*Task objective*.
Copy every line of the data that includes the string "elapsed".

═════ Supplied data

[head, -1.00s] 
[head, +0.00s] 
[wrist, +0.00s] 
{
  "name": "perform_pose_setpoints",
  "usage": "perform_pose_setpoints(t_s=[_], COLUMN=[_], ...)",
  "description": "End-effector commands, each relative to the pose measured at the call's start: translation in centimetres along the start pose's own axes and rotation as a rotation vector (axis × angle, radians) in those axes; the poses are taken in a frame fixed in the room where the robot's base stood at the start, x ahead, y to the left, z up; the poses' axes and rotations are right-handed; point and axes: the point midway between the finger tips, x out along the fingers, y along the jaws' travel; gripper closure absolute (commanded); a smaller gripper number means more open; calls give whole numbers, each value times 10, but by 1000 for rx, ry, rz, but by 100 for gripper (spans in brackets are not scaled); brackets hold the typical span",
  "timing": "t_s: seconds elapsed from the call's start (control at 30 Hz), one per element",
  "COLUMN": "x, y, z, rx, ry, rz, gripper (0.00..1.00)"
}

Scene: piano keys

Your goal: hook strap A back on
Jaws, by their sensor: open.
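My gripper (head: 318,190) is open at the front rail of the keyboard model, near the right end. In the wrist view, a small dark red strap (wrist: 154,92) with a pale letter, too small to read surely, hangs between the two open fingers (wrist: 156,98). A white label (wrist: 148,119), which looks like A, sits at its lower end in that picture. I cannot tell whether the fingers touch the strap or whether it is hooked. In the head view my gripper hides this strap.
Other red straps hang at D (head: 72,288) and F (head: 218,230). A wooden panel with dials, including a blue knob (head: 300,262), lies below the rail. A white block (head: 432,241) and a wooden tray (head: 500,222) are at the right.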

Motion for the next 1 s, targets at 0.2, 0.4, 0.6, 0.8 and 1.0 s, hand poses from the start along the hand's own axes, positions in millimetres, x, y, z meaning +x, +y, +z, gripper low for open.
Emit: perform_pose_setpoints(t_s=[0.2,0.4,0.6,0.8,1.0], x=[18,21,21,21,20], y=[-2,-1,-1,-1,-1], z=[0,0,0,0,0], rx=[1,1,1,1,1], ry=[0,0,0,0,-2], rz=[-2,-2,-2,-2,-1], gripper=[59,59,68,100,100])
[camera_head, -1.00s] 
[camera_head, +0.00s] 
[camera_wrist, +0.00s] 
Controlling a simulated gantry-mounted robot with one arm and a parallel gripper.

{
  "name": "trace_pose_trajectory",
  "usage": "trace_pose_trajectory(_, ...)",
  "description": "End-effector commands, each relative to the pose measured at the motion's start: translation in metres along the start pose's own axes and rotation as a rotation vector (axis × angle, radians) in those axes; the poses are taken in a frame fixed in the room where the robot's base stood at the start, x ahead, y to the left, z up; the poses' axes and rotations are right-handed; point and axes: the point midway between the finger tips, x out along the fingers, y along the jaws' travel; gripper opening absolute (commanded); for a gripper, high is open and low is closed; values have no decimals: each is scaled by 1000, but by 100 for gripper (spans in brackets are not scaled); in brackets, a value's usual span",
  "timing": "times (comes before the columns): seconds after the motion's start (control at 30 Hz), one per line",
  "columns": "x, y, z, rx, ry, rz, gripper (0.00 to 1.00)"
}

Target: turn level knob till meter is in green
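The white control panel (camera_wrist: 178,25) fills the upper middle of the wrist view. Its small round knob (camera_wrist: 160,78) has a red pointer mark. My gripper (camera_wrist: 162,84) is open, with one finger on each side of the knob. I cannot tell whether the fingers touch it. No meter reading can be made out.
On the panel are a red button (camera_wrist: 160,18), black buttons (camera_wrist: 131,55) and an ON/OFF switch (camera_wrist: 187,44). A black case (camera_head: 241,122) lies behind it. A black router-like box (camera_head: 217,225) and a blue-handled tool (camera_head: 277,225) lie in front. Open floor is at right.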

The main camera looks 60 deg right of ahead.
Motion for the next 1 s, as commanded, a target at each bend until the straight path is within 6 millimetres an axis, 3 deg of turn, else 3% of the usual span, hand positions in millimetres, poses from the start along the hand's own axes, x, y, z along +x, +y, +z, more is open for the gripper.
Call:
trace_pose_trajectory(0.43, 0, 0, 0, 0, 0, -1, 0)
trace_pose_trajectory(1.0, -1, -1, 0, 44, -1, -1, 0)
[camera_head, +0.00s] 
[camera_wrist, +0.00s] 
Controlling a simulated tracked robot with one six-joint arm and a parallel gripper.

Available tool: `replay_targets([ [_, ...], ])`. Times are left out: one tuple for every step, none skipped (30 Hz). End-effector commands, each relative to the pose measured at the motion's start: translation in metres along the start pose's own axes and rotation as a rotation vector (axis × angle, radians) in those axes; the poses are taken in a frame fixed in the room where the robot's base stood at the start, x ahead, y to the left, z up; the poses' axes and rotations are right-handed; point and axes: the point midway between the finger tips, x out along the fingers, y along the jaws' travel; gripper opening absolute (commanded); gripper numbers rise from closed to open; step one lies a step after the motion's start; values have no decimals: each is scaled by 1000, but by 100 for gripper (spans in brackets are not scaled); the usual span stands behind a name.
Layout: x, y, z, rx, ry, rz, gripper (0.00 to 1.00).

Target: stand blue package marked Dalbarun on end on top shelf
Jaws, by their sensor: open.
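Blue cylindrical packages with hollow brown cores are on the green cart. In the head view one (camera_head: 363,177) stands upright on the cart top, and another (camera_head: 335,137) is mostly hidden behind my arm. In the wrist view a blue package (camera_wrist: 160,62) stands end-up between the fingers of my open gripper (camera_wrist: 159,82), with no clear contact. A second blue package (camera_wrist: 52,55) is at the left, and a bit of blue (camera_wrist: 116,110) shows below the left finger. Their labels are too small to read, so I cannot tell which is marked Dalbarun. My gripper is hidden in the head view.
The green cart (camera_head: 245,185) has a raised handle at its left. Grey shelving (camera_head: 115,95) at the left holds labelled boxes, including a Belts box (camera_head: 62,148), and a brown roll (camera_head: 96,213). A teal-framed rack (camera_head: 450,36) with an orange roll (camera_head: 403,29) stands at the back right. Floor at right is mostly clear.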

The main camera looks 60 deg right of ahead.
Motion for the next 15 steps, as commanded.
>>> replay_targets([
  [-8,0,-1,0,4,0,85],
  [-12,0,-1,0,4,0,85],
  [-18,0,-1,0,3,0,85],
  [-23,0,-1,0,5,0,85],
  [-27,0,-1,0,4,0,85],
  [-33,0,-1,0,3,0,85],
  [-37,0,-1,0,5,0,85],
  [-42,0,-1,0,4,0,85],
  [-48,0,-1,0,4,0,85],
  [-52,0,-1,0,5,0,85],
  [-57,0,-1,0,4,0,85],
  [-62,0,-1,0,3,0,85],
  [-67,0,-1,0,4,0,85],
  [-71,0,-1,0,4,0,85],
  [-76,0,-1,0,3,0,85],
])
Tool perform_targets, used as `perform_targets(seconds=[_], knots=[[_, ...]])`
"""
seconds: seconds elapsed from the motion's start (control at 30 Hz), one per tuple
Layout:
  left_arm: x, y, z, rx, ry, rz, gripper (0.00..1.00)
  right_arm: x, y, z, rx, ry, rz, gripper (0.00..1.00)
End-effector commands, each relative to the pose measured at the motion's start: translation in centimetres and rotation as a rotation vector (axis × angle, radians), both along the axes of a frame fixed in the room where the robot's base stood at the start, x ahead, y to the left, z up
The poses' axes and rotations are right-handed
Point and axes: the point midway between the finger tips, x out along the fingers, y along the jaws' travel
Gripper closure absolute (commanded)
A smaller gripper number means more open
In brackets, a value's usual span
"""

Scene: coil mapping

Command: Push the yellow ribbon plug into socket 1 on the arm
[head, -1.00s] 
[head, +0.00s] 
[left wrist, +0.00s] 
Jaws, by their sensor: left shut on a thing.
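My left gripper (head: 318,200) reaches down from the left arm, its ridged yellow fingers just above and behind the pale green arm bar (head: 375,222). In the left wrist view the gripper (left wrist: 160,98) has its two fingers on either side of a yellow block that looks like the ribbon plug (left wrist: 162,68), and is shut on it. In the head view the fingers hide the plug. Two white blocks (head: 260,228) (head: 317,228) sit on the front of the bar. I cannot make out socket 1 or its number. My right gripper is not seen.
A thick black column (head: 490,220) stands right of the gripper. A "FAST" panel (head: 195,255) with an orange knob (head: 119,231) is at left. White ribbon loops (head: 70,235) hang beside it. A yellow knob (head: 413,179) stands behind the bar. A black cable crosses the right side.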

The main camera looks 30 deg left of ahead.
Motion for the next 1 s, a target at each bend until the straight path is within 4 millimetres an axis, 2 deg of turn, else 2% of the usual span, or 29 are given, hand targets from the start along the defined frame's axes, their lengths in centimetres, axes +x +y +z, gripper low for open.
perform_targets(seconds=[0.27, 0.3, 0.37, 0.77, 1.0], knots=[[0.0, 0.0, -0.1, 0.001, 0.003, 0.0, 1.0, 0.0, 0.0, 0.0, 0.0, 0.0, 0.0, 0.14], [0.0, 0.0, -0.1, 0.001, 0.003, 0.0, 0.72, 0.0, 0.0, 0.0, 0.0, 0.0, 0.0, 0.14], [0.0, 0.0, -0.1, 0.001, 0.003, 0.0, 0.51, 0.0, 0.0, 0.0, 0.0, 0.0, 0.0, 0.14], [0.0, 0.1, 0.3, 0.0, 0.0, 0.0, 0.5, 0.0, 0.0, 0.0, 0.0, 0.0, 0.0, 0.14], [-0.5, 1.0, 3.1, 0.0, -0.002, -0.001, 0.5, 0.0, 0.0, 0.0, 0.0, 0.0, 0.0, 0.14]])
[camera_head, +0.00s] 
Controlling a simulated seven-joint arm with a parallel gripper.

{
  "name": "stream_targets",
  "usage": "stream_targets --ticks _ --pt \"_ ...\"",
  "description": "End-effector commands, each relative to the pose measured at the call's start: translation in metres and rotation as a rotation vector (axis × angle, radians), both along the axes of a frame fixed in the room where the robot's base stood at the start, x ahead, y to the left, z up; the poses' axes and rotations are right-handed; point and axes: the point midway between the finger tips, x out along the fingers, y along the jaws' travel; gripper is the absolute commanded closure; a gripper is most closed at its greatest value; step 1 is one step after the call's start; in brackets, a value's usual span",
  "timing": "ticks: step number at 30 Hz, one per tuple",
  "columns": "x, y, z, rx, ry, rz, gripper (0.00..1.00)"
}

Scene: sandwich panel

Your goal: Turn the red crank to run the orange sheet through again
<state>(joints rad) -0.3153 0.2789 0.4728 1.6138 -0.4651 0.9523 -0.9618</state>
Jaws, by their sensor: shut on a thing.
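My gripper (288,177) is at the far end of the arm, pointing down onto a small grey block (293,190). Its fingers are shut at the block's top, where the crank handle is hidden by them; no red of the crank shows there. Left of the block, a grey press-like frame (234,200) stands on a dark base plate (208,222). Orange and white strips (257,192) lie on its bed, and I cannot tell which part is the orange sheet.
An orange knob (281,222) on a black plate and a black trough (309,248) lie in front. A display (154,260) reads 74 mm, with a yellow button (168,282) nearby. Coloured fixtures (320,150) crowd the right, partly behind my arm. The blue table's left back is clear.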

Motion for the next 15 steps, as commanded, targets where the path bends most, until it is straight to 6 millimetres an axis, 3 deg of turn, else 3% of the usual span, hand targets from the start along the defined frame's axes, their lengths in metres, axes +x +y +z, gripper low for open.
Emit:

══════════

*Output for this exercise*.
  "timing": "t_s: seconds elapsed from the call's start (control at 30 Hz), one per element",
seconds: seconds elapsed from the motion's start (control at 30 Hz), one per tuple

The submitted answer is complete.